Bike industry cracks down on e-bike hot rods

The European bike industry has vowed to stamp out tampering with the electronics of e-bikes that enables illegal high speeds.

E-bike tampering is becoming more widespread as uptake of the technology has introduced recent e-bike converts who seemed to have brought an MGIF (must get in front) attitude across to the bike lane from the car lane.

They have tampered with their bikes to defeat the limiting of electronic assistance to 25kph, and the use of pedals, as required by law—a law that law was carefully crafted to ensure that e-bikes and standard bikes safely shared a common performance envelope.

The result has been that bike infrastructure is becoming unattractive and unsuitable for the people for whom it was it was designed, and a threat to the reputation of the e-bike industry.

Bike manufacturers in Europe have had enough, and 68 of them along with 15 national bike industry associations have signed a pledge to take all steps available to thwart the tampering trend.

The Confederation of the European Bicycle Industry (CONEBI) has issued a statement outlining the plan of attack, and listing all of the bike brands that have come on board.

There is genuine concern that the status of e-bikes as a bicycle is at risk, and that the many positives of electric assisted bicycles may be overshadowed by dangerous post-market modification.

"Tampering kits and other types of manipulation can damage the drive system as well as the bike itself“ CONEBI says.

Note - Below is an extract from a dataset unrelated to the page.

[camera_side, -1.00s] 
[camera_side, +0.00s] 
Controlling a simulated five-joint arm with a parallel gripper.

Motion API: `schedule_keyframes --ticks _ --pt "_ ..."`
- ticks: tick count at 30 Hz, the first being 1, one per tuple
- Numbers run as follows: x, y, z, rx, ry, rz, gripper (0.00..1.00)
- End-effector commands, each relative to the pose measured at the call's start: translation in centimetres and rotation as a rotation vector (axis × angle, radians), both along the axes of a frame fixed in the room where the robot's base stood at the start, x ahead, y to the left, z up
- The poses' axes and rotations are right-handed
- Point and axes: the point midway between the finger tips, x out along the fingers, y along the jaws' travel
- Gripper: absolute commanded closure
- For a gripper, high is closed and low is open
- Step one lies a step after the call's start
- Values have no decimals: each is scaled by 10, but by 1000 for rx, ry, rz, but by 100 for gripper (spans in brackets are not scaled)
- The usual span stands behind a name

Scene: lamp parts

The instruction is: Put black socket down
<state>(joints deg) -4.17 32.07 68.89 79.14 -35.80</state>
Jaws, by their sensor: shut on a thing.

"Riders risk losing their guarantee and invalidating their warranty claims. If an accident occurs with a tampered e-bike, it may result in high liability costs as well as criminal prosecution.”

CONEBI members have agreed to ensure that all the anti-tampering measures in the current Euro standard for bikes are met, and that further measures will be investigated.

"Pro-active measures, such as trainings, documentations, workshops, campaigns, etc., are being taken to raise awareness of the risks and dangers of tampering for all involved. This applies, for example, to dealers and end users,” CONEBI says.

"The e-bike industry will actively encourage everyone in the product supply chain to also inform others of the legal consequences of tampering.

"CONEBI and its members will support market surveillance authorities and the police in identifying tampered e-bikes and are available to cooperate with governments and local law enforcement.

"With regard to the tampering of e-bikes, CONEBI cooperates with its members, industry, dealer associations, consumer organizations, police, accident research institutions, experts, testing institutes and specialist media to speak out against the tampering of e-bikes and support other stakeholders in preventing tampering.”

While Australia bases its regulation on the EU e-bike standards, we have never updated them to include the anti-tampering provisions.

None-the-less, e-bikes imported from Europe most likely are fitted with anti-tampering.

But e-bikes made outside Europe, including Australia, most likely have no anti-tampering features. And some e-bike dealers are known to have handed out cheat-sheets to customers to help them tamper with their bikes so as to ride them at high speeds.

These latest moves in Europe come against the background of a rush of new companies into the sector, especially from the automotive sector.

These new entrants have been pushing for higher allowable speeds for e-bikes with more powerful motors, but they still want them to be allowed in the bike lane.

However, they are more motorised transport than active transport, and belong in the traffic lanes, not in the bike lane with standard bikes and pedelecs.